### [YOUR INSTRUCTIONS]
The required output is the line that contains "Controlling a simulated" plus every line after it in the listing below, copied exactly as it appears.

### [STORED DATA]
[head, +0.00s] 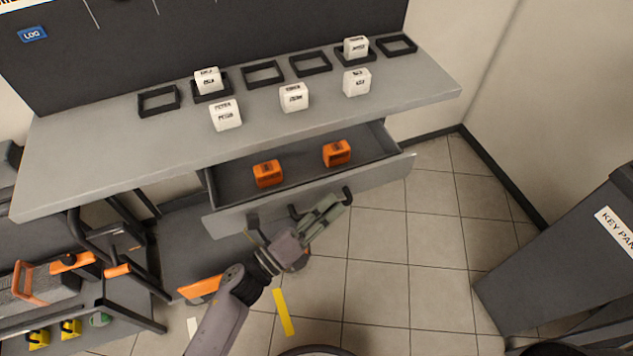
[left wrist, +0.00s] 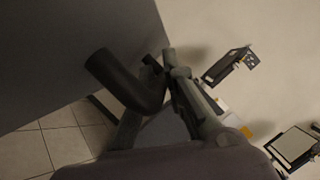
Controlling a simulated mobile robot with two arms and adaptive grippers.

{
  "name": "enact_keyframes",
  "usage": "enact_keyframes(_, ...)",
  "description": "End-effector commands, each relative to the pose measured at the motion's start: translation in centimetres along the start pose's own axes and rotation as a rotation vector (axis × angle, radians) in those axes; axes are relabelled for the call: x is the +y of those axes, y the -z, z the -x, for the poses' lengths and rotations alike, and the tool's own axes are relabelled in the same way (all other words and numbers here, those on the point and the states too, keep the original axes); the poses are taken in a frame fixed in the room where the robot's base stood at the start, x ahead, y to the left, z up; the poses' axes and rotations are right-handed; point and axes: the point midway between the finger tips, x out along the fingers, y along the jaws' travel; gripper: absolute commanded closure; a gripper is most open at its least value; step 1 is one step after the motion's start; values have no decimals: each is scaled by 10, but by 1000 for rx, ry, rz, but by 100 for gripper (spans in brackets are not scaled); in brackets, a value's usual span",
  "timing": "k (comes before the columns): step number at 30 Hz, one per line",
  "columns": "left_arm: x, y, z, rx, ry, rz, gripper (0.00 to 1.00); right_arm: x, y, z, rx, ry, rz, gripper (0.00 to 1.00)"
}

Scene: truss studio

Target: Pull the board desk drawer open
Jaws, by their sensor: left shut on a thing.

### [PROBLEM SOLUTION]
Controlling a simulated mobile robot with two arms and adaptive grippers.

{
  "name": "enact_keyframes",
  "usage": "enact_keyframes(_, ...)",
  "description": "End-effector commands, each relative to the pose measured at the motion's start: translation in centimetres along the start pose's own axes and rotation as a rotation vector (axis × angle, radians) in those axes; axes are relabelled for the call: x is the +y of those axes, y the -z, z the -x, for the poses' lengths and rotations alike, and the tool's own axes are relabelled in the same way (all other words and numbers here, those on the point and the states too, keep the original axes); the poses are taken in a frame fixed in the room where the robot's base stood at the start, x ahead, y to the left, z up; the poses' axes and rotations are right-handed; point and axes: the point midway between the finger tips, x out along the fingers, y along the jaws' travel; gripper: absolute commanded closure; a gripper is most open at its least value; step 1 is one step after the motion's start; values have no decimals: each is scaled by 10, but by 1000 for rx, ry, rz, but by 100 for gripper (spans in brackets are not scaled); in brackets, a value's usual span",
  "timing": "k (comes before the columns): step number at 30 Hz, one per line",
  "columns": "left_arm: x, y, z, rx, ry, rz, gripper (0.00 to 1.00); right_arm: x, y, z, rx, ry, rz, gripper (0.00 to 1.00)"
}

Scene: truss studio

Target: Pull the board desk drawer open
Jaws, by their sensor: left shut on a thing.

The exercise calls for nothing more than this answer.